The California Supreme Court yesterday granted a writ of habeas corpus to a man found guilty of killing his wife after jurors heard bite-mark testimony that was later recanted.

—AP

This April 9, 2013 file photo provided by the California Department of Corrections and Rehabilitation shows William Richards. The California Supreme Court has thrown out the conviction of a man found guilty of killing his wife after jurors heard bite-mark testimony that was later recanted. A unanimous high court cited a new state law inspired by Richards’ murder case in its ruling yesterday.

In a 4-3 decision in 2012, the high court denied a petition for a writ, holding that forensic dentist Norman Sperber’s repudiation of his expert testimony at the 1997 trial of William Richards did not render that testimony “false evidence,” within the meaning of Penal Code §1473, as it then read.
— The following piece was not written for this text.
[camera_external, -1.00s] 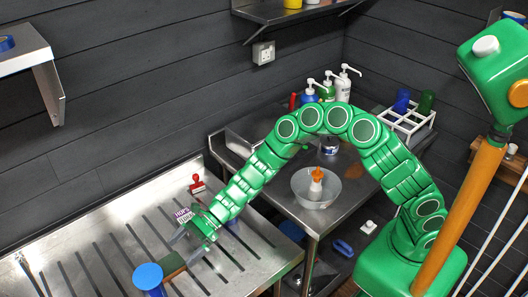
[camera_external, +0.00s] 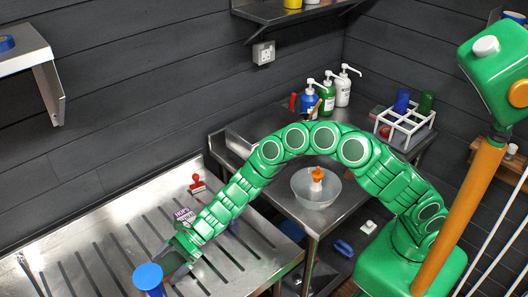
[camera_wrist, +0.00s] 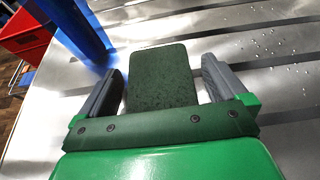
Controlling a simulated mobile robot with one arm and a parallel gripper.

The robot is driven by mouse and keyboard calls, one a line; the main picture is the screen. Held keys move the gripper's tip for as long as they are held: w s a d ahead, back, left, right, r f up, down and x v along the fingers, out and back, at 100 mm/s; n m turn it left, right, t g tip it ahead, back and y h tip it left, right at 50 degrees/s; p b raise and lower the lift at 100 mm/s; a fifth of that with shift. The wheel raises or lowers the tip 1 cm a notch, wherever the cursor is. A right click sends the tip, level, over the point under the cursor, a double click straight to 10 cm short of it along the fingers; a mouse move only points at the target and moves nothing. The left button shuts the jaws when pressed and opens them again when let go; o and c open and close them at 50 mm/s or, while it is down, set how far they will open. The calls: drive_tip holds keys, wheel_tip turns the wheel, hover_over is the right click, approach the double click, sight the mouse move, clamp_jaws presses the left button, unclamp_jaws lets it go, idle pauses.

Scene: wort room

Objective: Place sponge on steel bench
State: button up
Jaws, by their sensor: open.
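The sponge (camera_wrist: 162,80), a dark green block, lies between the two grey fingers of my gripper (camera_wrist: 162,66) in the wrist view. My gripper is open, with a visible gap between each finger and the sponge. In the external view my gripper (camera_external: 174,264) is low over the slotted steel surface (camera_external: 226,262) at the lower left and largely hides the sponge. A second steel bench (camera_external: 262,212), with a bowl on it, stands to the right in the middle. Which surface the task calls the steel bench I cannot tell.
A blue round-topped object (camera_external: 148,276) stands close to my gripper; a blue post (camera_wrist: 76,28) and red crate (camera_wrist: 24,38) show in the wrist view. A red stamp-like object (camera_external: 197,184) and labelled block (camera_external: 184,215) are behind. The bowl (camera_external: 304,200) holds an orange-topped bottle.

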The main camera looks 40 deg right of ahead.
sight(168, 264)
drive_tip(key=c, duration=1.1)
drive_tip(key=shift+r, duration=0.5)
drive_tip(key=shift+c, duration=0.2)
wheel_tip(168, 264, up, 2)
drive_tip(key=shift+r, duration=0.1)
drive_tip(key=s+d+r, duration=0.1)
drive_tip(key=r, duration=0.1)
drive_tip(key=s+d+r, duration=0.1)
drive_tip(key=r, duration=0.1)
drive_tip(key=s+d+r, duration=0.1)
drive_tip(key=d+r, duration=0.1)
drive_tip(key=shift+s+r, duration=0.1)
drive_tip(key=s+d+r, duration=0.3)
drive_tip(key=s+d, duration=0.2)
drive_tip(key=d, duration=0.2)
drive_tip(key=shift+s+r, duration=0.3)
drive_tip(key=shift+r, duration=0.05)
That decision sparked a statutory change in 2014.

The section now specifies that “ ‘false evidence’ shall include opinions of experts that have either been repudiated by the expert who originally provided the opinion at a hearing or trial or that have been undermined by later scientific research or technological advances.”

Statute’s Plain Meaning

Writing for a unanimous court, yesterday, Chief Justice Tani Cantil-Sakauye said:

“The plain meaning of the amendment to section 1473 makes clear that an expert opinion given at trial can later be deemed ‘false evidence’ under two circumstances:  (1) if the expert repudiates his or own opinion given at trial; or (2) if the opinion given at trial is undermined by subsequent ‘scientific research or technological advances.’…We conclude that, under this amendment to section 1473, petitioner has met his burden to show that Dr. Sperber’s trial testimony constituted false evidence under either circumstance.”

Richards was convicted in the strangling of his wife, Pamela Richards, after Sperber testified that a mark on her hand was consistent with the defendant’s teeth.

In 2007, San Bernardino Superior Court Judge Brian S. McCarville granted habeas corpus relief partly based on Sperber’s testimony that he presently does not “know for sure that...that photograph depicts a bite mark” and that he now believes that Richards’ teeth “are not consistent with the lesion on the hand.”

Div. Two of the Fourth District Court of Appeal reversed in 2010, and the high court, in a majority opinion by then-Justice Joyce Kennard (since retired), affirmed.

Prosecutors have said they did not perceive Sperber as having recanted his testimony, and that the testimony was not key to Richards’ conviction. Other evidence against Richards included a deputy’s observation that he knew a great deal about the crime scene and his wife’s open affair, prosecutors said.

‘Clearly Repudiated’

Cantil-Sakauye declared that Sperber “clearly repudiated his trial testimony.”

She wrote:

“[W]ith the exception of the bite mark evidence, the defense had a substantial response to much of the prosecution’s evidence against petitioner. Under these unique circumstances, it is reasonably probable that the false evidence...at petitioner’s 1997 jury trial affected the outcome of that proceeding.”

In a concurring opinion, Justice Goodwin Lui observed:

“[T]he fact that two prior juries hung without the bite mark evidence further suggests that admission of this evidence at the third trial was prejudicial, and I join the court in holding that Richards’s conviction must be reversed.”

In a separate concurring opinion, Justice Carol Corrigan disagreed with Lui, saying:

“To conclude that the case is weak merely because a jury, or even two, did not return a verdict is often an exercise in speculation.”

The case is In re Richards, 16 S.O.S. 2597.